Думаете. мировую известность в довоенный период А.Койре заслужил публикацией своих многочисленных очерков по истории философской мысли и исследованию влияния различных философских течений в процессах прогрессивного развития науки и техники? Ошибаетесь, он стал широко известным и весьма популярным во Франции и в Германии после выхода в свет сделанного им немецкого перевода изданных Бернхардом Швертфегером «посмертных мемуаров» Максимиллиана фон Швацкоппена – одного из ключевых персонажей т.н. дела Дрейфуса.
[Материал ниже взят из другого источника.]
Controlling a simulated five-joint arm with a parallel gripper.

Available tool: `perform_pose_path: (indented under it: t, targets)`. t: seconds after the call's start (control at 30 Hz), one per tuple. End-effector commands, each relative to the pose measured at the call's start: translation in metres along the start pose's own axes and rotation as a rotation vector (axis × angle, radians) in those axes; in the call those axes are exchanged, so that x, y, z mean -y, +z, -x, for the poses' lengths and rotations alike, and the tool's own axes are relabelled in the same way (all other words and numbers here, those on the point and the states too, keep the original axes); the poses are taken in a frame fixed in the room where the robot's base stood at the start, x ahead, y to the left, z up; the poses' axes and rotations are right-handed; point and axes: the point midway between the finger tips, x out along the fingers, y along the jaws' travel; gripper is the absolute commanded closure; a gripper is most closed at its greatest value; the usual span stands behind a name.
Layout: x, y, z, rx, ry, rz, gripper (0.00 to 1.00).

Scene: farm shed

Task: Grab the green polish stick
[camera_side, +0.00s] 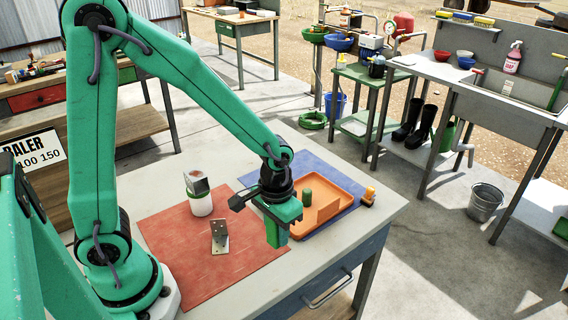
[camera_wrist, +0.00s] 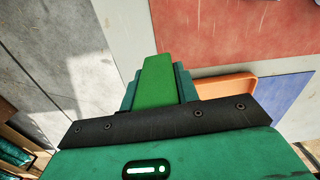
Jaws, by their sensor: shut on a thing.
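The green polish stick (camera_wrist: 166,82) is a bright green bar between the teal fingers of my gripper (camera_wrist: 160,92) in the wrist view. My gripper is shut on it. In the side view my gripper (camera_side: 278,226) points down near the table's front edge, and the green stick (camera_side: 276,238) shows at its fingers. It appears held above the table, between the red mat and the orange tray. The fingers hide part of the stick.
The orange tray (camera_side: 337,183), on a blue mat (camera_side: 312,160), holds a dark green cylinder (camera_side: 307,196). A small orange item (camera_side: 368,196) lies right of the tray.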

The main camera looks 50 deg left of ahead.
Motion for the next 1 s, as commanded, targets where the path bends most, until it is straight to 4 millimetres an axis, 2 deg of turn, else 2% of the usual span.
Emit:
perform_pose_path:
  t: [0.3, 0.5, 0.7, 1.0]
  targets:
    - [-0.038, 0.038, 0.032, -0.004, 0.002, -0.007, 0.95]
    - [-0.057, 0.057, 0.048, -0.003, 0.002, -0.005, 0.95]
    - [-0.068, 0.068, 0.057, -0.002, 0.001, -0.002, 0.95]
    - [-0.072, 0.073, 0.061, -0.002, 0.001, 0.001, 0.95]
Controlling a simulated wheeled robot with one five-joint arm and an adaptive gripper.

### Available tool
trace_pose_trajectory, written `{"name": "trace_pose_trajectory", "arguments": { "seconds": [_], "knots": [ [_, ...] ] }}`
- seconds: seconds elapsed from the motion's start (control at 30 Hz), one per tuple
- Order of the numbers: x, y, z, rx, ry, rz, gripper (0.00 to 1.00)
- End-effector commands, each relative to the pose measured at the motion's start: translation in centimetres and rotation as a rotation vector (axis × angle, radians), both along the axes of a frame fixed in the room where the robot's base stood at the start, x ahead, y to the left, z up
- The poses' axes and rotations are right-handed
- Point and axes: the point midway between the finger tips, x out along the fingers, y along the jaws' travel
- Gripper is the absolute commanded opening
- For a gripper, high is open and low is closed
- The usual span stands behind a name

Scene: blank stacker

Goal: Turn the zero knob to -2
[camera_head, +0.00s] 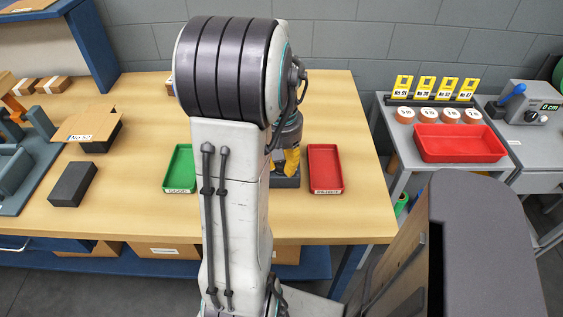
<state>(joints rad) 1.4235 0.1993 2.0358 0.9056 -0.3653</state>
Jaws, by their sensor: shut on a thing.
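A dark instrument (287,182) stands on the wooden table between a green tray and a red tray. My arm hides most of it. My gripper (292,160), with yellow fingers, is low over this instrument and only partly shows behind my arm. It is shut on something there, seemingly the zero knob. The knob itself, its scale and its setting are hidden.
The green tray (179,169) and red tray (325,168) flank the instrument closely. Dark blocks (73,184) and a blue-grey fixture (22,178) are at left. At right, a grey side table holds a larger red tray (460,143), and a device (535,108) reads 0 cm.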

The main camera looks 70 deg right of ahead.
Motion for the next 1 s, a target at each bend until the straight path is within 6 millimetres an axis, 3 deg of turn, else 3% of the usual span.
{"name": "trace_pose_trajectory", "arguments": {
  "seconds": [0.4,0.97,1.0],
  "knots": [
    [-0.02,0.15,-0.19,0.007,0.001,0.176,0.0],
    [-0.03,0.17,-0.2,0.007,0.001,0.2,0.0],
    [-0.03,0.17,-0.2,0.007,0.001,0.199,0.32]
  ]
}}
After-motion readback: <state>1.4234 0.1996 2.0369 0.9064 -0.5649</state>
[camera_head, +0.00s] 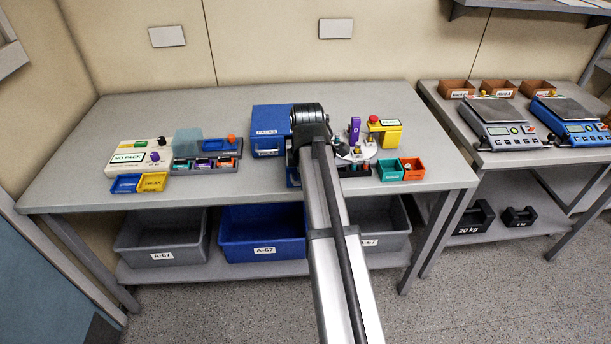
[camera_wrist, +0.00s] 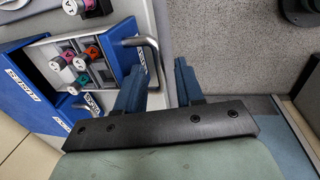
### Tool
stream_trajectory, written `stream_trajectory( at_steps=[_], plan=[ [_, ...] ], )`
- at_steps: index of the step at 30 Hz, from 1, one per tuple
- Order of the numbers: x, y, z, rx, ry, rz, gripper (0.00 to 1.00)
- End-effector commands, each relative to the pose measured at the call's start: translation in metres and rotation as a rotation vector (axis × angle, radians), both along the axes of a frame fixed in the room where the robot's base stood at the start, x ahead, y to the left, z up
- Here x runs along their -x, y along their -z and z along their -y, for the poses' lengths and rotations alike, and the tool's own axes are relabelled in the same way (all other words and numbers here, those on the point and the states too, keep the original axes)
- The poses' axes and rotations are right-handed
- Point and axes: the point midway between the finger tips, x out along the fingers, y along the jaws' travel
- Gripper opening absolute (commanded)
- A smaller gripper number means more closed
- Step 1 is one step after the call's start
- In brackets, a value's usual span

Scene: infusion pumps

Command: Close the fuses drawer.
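The blue fuses cabinet (camera_head: 270,125) stands on the bench in the head view, left of my arm. In the wrist view its blue side (camera_wrist: 20,98) carries a FUSES label. My gripper (camera_wrist: 160,75) is open, with blue fingers on either side of the handle's near end in the picture. I cannot tell whether they touch it. In the head view my arm hides the gripper and most of the drawer.
A NO PACK panel (camera_head: 135,157) and small blue and yellow bins stand at left. A yellow box with a red button (camera_head: 385,130), a purple part (camera_head: 354,130), and green and orange bins (camera_head: 412,168) stand close right of my arm.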

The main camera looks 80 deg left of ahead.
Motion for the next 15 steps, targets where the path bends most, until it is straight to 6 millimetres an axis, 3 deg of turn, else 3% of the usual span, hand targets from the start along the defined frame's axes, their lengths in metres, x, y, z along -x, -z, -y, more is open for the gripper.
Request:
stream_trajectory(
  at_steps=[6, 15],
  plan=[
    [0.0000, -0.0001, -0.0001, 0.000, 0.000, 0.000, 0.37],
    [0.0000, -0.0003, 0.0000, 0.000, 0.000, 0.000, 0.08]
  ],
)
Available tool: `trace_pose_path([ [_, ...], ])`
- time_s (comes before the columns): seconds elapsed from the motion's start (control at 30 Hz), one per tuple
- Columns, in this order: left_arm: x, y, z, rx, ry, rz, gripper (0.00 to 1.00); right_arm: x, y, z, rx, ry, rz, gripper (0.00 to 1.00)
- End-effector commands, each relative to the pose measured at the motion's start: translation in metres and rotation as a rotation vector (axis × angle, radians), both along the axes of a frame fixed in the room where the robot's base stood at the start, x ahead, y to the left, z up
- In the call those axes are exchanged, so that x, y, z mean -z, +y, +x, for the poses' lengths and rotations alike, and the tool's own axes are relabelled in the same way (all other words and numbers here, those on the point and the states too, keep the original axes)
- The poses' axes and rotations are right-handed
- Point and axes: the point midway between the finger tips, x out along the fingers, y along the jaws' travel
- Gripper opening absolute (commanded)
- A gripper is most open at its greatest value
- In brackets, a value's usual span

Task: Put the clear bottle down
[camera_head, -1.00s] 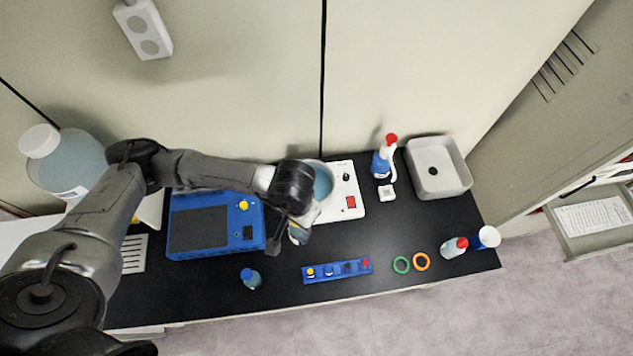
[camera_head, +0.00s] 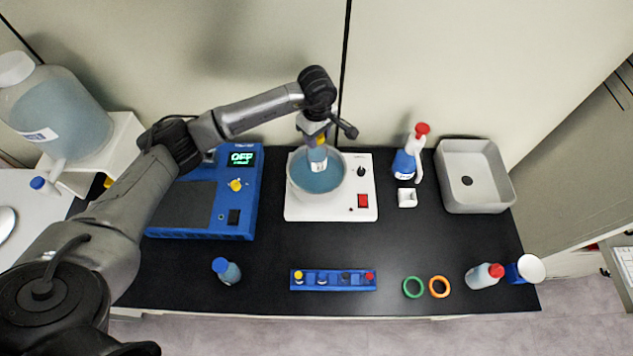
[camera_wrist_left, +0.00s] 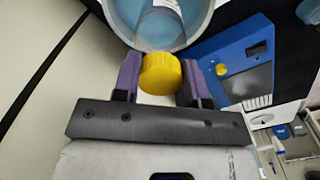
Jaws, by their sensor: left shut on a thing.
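The clear bottle (camera_head: 317,157) has a yellow cap, which shows between the fingers in the left wrist view (camera_wrist_left: 161,74). My left gripper (camera_head: 315,137) is shut on the bottle at its cap. It holds the bottle over a round basin of blue liquid (camera_head: 330,184) on a white device (camera_head: 300,213). The bottle's lower end is over or in the liquid; I cannot tell whether it touches. My right gripper is not in view.
A blue device with an "OFF" display (camera_head: 242,158) stands left of the white device. A spray bottle (camera_head: 408,160) and a grey sink (camera_head: 480,178) are on the right. A blue rack (camera_head: 333,280) lies in front.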

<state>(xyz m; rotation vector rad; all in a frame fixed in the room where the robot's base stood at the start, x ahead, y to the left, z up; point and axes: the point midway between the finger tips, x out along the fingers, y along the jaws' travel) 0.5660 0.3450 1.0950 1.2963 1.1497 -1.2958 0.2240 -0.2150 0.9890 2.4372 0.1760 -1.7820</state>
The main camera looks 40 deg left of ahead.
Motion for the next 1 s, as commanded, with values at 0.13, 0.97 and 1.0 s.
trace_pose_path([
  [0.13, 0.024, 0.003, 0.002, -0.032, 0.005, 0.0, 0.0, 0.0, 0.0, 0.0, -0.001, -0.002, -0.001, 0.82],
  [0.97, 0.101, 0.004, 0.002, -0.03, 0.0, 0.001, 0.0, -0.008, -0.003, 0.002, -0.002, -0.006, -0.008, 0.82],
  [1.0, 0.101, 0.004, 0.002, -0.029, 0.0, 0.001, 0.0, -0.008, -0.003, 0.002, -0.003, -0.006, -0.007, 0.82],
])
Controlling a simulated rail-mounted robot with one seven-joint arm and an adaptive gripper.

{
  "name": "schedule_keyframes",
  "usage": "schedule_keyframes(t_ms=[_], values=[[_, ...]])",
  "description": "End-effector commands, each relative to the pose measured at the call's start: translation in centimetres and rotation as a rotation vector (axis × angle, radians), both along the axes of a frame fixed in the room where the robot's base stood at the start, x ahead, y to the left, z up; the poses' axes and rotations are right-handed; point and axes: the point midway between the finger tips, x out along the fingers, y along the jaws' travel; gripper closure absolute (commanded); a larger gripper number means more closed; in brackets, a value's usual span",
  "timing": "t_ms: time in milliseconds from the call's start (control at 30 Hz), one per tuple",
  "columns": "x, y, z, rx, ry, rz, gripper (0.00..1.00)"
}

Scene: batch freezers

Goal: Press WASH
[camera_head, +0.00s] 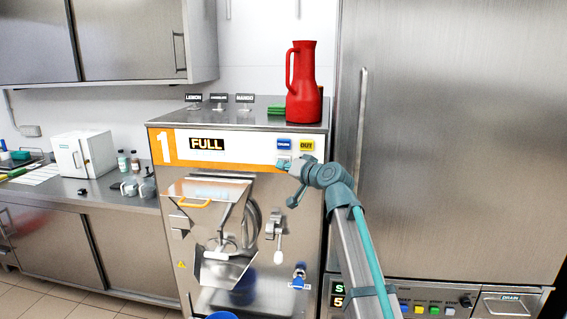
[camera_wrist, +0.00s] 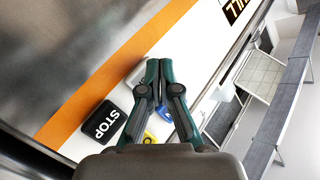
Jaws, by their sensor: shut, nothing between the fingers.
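The batch freezer (camera_head: 222,172) marked 1 has a control strip with a "FULL" display (camera_head: 207,144). On the strip are a blue button (camera_head: 284,144) and a yellow "OUT" button (camera_head: 307,145). My gripper (camera_head: 282,163) is shut and empty, its tips in front of the strip just below the blue button. In the wrist view, my gripper's fingertips (camera_wrist: 160,62) lie beside a light grey button (camera_wrist: 138,73), partly hidden by the left finger. A black "STOP" button (camera_wrist: 101,122) is nearby. I cannot read a WASH label, nor tell whether the tips touch a button.
A red jug (camera_head: 304,85) and small flavour signs (camera_head: 219,98) stand on the freezer top. A lever (camera_head: 277,230) and a blue-handled tap (camera_head: 299,276) stick out below the strip. A tall steel cabinet (camera_head: 450,140) stands close on the right.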

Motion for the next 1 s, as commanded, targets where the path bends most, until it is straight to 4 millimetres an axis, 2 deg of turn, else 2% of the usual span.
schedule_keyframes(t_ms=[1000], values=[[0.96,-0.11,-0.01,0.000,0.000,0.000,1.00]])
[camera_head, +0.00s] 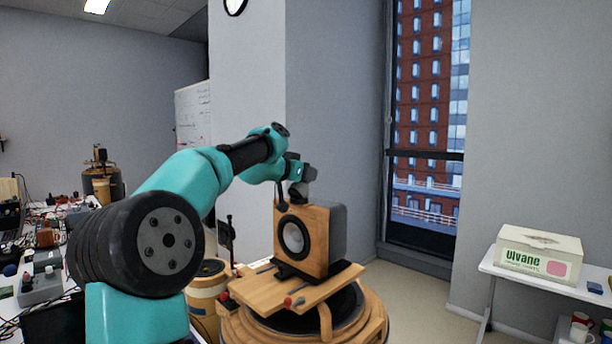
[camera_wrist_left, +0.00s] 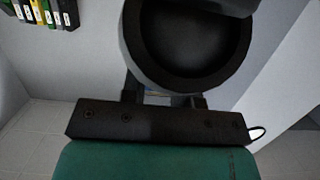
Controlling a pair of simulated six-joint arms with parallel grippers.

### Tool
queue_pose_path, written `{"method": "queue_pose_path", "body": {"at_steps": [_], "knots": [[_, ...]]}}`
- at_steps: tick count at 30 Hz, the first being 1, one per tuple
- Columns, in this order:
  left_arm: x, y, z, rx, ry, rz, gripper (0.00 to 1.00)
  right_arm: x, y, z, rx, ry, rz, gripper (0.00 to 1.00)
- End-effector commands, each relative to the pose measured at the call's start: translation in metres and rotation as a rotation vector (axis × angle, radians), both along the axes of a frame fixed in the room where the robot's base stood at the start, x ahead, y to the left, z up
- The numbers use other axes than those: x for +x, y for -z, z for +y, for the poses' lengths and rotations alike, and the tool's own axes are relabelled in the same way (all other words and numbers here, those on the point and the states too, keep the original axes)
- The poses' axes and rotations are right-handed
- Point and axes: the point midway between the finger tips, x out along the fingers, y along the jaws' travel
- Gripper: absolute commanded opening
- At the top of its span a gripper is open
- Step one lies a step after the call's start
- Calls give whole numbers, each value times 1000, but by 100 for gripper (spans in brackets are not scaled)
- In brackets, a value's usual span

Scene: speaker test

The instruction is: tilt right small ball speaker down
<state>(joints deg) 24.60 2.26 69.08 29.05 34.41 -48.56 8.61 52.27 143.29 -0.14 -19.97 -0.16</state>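My left arm reaches in from the left, and its gripper (camera_head: 297,185) is at the top of a wooden box speaker (camera_head: 318,238) with a pale round cone. A small dark rounded thing (camera_head: 282,204) hangs by the speaker's upper left edge; I cannot tell whether it is a ball speaker. In the left wrist view a large dark round cup-like thing (camera_wrist_left: 190,45) fills the space in front of the left gripper (camera_wrist_left: 167,98). Its finger parts stand apart below it, but the tips are hidden, so I cannot tell if it grips. My right gripper is not in view.
The speaker stands on a wooden board (camera_head: 300,287) over a round wooden base (camera_head: 375,325). A cluttered table (camera_head: 40,255) is at the left. A white table (camera_head: 497,268) with a labelled box (camera_head: 537,256) is at the right. Floor lies bare between.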

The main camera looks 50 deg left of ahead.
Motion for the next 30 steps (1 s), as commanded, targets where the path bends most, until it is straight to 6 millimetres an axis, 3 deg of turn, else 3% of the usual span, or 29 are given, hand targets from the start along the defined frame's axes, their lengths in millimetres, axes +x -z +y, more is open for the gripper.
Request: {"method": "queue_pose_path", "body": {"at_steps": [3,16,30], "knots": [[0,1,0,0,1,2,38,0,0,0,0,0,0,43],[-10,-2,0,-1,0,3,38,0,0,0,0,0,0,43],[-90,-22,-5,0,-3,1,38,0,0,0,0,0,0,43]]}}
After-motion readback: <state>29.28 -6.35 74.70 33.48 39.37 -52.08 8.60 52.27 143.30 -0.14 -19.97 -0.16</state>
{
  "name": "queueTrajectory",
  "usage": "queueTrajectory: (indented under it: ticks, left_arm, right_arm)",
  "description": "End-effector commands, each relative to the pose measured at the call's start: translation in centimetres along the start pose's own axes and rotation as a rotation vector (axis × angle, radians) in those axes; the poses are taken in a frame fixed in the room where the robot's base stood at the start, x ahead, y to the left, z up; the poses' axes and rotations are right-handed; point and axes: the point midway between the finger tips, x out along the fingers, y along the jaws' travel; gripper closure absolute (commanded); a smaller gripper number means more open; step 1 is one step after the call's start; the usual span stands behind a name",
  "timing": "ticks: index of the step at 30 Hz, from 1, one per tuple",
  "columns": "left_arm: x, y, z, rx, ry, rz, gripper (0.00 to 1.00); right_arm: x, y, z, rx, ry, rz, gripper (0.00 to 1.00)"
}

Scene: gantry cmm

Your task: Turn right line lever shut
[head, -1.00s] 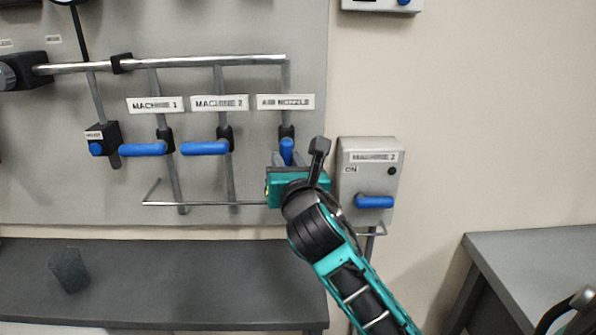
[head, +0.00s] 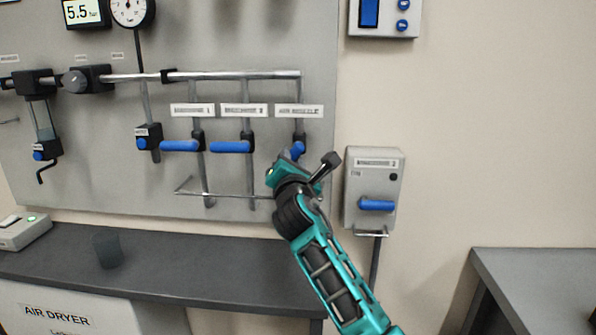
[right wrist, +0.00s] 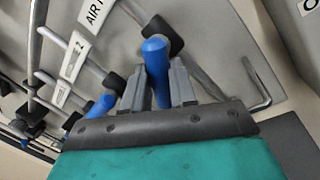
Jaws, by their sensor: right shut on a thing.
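The right line's valve has a blue lever (head: 298,150) under the "AIR NOZZLE" label (head: 299,111). The lever slants down to the left from its black valve body (head: 299,138), between in line with the pipe and crosswise. My right gripper (head: 289,158) is at the lever, its fingers mostly hidden behind its own housing. In the right wrist view the same lever (right wrist: 156,58) stands between the two grey fingers of the right gripper (right wrist: 160,88), which is shut on it. My left gripper is not in view.
The Machine 1 lever (head: 179,146) and Machine 2 lever (head: 230,147) lie crosswise to the left. A bent rod (head: 225,195) runs below them. A grey switch box (head: 373,185) with a blue handle is close on the right. A dark bench (head: 190,270) is below.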

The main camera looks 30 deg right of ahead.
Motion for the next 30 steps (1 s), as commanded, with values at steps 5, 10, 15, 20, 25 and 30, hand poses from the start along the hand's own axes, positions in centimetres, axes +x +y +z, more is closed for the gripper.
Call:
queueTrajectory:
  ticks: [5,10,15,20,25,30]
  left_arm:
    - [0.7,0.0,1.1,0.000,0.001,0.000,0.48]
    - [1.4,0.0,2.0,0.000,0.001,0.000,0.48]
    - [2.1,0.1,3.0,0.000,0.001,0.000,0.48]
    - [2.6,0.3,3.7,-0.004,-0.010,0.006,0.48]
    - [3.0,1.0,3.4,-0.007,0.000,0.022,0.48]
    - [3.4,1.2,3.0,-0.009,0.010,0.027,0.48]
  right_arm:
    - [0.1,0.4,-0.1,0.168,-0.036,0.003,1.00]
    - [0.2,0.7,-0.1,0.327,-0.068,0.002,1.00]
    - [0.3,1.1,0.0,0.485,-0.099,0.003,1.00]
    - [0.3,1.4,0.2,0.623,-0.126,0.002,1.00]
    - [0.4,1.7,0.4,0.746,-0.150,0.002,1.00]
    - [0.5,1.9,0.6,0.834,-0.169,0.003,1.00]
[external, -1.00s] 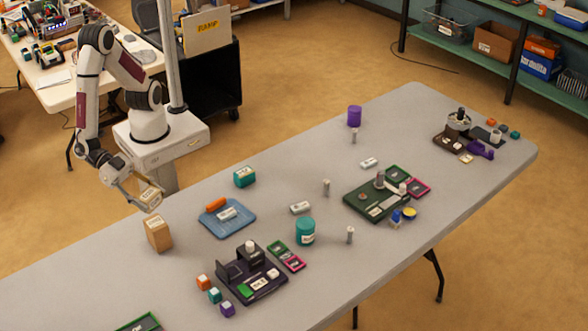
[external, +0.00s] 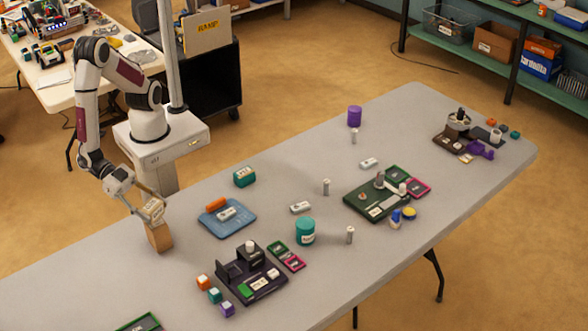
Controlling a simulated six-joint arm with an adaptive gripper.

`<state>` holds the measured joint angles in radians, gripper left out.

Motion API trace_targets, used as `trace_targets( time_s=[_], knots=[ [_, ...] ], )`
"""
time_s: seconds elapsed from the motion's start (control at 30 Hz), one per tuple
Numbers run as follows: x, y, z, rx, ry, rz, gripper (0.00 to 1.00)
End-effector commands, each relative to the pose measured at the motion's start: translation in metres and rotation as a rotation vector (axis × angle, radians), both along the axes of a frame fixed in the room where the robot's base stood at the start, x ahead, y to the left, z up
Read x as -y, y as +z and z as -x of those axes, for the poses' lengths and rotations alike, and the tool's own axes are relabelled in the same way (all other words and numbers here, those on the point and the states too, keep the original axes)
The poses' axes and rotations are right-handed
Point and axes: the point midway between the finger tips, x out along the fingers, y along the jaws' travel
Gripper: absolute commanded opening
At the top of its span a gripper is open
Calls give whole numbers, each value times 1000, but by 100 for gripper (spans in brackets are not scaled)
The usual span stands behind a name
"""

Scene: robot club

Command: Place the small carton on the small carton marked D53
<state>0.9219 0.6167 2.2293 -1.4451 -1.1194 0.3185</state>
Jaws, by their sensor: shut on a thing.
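My gripper (external: 144,208) is shut on a small tan carton (external: 153,211) with a pale label. The held carton is tilted. It shows right over the top of another small tan carton (external: 159,238), which stands upright near the table's back left edge. The held carton and a finger cover the lower carton's top in this view. I cannot tell whether the two cartons touch. The marking D53 is not readable on either carton.
A blue tray (external: 240,228) with an orange piece lies right of the cartons. A teal box (external: 244,176) stands behind it. A dark tray (external: 278,289) and several small cubes (external: 215,296) lie in front. The table's left front is mostly clear.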

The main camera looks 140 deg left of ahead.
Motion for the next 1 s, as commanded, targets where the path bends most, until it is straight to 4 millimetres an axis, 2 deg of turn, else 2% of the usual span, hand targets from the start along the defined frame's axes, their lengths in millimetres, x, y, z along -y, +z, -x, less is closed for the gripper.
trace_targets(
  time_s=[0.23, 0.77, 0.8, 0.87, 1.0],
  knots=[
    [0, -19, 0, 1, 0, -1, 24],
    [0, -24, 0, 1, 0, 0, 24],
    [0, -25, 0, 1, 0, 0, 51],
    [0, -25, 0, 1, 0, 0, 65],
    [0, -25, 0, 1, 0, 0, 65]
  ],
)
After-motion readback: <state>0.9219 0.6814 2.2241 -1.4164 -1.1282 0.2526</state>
Сами «Записки полковника Шварцкоппена» – яркий пример осуществленного кем-то специального мероприятия – были изначально опубликована во французской газете «Л’Ёвр» («Произведение») в июне 1930 года. В них Шварцкоппен, к тому времени уже тринадцать лет покоившийся в могиле (умер в январе 1917 года в чине генерала от инфантерии), «задним числом» якобы «самолично свидетельствует», что Альфред Дрейфус, дескать, никогда не являлся ни его агентом, ни осведомителем немецкого генерального штаба.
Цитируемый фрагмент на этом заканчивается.